Древние и средневековые (аграрные) империи Востока и Запада – от египетской до османской, от римской до священной римской – не нуждались во внешнем признании своего верховенства, независимости и самостоятельности и, естественно, ни от кого не требовали такого признания. Более того, многие из них провозглашали свою полную самодостаточность, исключительность, универсальность (универсальную верховную власть, универсальное верховенство) и пр. Но никогда этого в полной мере не добивались – поскольку были неизбежно вынуждены вступать в равноправные договорные отношения, – сталкиваясь с другими империями и т. д.[43]. Другое дело, что, во-первых, их соседи, особенно те, которые испытывали на себе имперское давление, фактически признавали за империями то, что мы теперь называем суверенитетом. Во-вторых, они, а также страны, втянутые в имперские «миры», стремились по возможности и при необходимости подражать империям, то есть провозглашать и отстаивать собственное аналогичное верховенство, независимость и пр. Империи подавали суверенный пример. В итоге появлялись новые империи или государства «неимперского» типа, с чьими претензиями старые империи как минимум считались.
В средневековой Европе помимо священной римской империи, заявлявшей о себе как о наследнице, а точнее, продолжательнице римской империи, и настаивавшей на универсальном верховенстве своего императора в христианском мире (и боровшейся с папством, также претендовавшим на универсализм)[44], всегда были королевства и иные государства, частично или полностью от нее независимые – Франция, Англия, Венгрия, Венеция, Польша и др.[45]. Ряд государств с течением времени непосредственно выделились из империи (швейцарские и итальянские республики и пр.).

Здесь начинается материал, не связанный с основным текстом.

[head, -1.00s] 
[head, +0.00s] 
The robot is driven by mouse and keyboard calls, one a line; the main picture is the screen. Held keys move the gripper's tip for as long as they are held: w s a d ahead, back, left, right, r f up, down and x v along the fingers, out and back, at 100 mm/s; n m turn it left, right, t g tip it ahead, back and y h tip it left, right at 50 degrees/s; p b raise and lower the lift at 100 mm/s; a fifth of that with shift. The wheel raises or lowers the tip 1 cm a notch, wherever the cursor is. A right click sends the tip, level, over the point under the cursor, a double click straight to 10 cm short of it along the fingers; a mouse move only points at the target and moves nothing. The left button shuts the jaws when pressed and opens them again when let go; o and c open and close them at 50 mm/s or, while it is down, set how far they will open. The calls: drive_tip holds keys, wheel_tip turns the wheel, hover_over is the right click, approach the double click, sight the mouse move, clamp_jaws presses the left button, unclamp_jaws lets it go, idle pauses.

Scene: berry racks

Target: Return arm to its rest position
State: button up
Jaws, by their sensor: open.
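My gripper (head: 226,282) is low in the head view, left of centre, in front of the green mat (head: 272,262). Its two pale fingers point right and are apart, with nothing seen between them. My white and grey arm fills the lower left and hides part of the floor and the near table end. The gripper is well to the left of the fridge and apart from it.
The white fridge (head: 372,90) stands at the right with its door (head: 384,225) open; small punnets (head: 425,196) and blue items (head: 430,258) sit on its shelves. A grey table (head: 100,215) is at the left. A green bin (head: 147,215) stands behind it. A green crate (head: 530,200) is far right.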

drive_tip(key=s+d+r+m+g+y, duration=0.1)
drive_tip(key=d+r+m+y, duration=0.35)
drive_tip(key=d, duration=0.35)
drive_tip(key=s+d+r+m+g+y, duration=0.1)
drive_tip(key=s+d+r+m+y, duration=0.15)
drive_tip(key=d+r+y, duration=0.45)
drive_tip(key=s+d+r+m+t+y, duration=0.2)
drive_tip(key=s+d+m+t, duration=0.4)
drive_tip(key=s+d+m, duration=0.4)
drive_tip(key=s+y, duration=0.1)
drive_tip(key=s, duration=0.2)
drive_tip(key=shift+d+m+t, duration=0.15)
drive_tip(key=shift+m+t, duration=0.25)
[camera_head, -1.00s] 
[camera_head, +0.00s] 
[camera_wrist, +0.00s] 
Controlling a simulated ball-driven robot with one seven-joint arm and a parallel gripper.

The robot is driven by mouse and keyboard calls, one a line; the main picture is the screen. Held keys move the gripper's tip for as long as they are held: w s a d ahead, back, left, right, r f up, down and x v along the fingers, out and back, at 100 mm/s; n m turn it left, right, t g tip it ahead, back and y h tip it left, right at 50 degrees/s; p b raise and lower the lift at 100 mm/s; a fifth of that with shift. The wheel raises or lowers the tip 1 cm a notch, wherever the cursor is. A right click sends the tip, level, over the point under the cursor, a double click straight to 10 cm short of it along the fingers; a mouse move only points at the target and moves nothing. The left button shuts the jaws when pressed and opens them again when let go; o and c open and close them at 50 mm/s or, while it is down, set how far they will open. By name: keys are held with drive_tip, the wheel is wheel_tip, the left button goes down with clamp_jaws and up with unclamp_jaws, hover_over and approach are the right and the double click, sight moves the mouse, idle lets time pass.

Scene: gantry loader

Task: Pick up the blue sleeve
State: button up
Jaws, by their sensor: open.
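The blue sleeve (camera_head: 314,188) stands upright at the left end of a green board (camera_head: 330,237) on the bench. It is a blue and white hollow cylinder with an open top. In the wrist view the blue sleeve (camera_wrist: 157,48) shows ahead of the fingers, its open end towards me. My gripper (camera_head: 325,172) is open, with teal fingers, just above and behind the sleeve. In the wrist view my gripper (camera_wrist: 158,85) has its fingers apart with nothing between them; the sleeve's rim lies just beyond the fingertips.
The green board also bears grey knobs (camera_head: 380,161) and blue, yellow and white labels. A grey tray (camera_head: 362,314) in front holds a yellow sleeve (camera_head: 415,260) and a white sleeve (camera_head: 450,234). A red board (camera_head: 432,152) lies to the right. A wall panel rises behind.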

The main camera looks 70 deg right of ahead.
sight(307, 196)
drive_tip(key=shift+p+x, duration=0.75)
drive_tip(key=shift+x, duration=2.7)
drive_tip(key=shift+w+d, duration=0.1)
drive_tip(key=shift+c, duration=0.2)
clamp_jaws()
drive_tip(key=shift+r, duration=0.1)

Историю современной суверенной практики отсчитывают с вестфальского мира 1648 г., поставившего точку в тридцатилетней войне (в ней участвовали император священной римской империи, субъекты империи, объединенные в конфессиональные коалиции, Дания, Испания, Франция, Швеция) и якобы разделившего империю на десятки новых государств[46]. Современную систему международных отношений, основанную на всеобщем суверенном равенстве, даже именуют «вестфальской». Между тем, вестфальский мир, во-первых, зафиксировал не только территориальные уступки империи в пользу главных победителей[47], но и изменение ее внутреннего устройства через существенное расширение автономии субъектов. О соблюдении имперского суверенитета говорить не приходится. Во-вторых, вопреки расхожему мнению, суверенитета за субъектами не признали. Государствами они не стали. Их автономия, как сказано, расширилась, но они были связаны обязательством не заключать договоры, входящие в противоречие с императорскими интересами и т. д. Империя сохранилась как федеративное (государственное) объединение. Вестфальский мир «не стал для нее революцией», он не создал «принципиально нового политического порядка»[48]. (Хотя, конечно, центр тяжести сместился на субъектовый уровень и в дальнейем по мере усиления отдельных курфюршерств, в частности Пруссии, империя начала трансформироваться в объединение полуфедеративное-полуконфедеративное[49]). В-третьих, нельзя игнорировать тот безусловный факт, что любые международные обязательства предполагают и влекут ограничение суверенитета. И те, что были установлены вестфальскими договорами, – не исключение, разумеется.
По моему мнению, история Европейской (не античной, а именно Европейской) суверенной практики – это цепочка сложных и подчас противоречивых событий, включающая не только тридцатилетнюю войну и вестфальский мир, но и как минимум многовековую централизацию Европейских государств, включая великое княжество Московское, Царство русское, сопряженную с борьбой с универсалистскими проектами римско-германских королей и императоров и римских пап (и с борьбой самих этих проектов), реформацию и религиозные войны, а также Французскую революцию, революционные и наполеоновские войны, венский конгресс и т. д. А непосредственно современная суверенная практика началась никак не раньше 1945 г., когда была создана организация объединенных наций (ООН).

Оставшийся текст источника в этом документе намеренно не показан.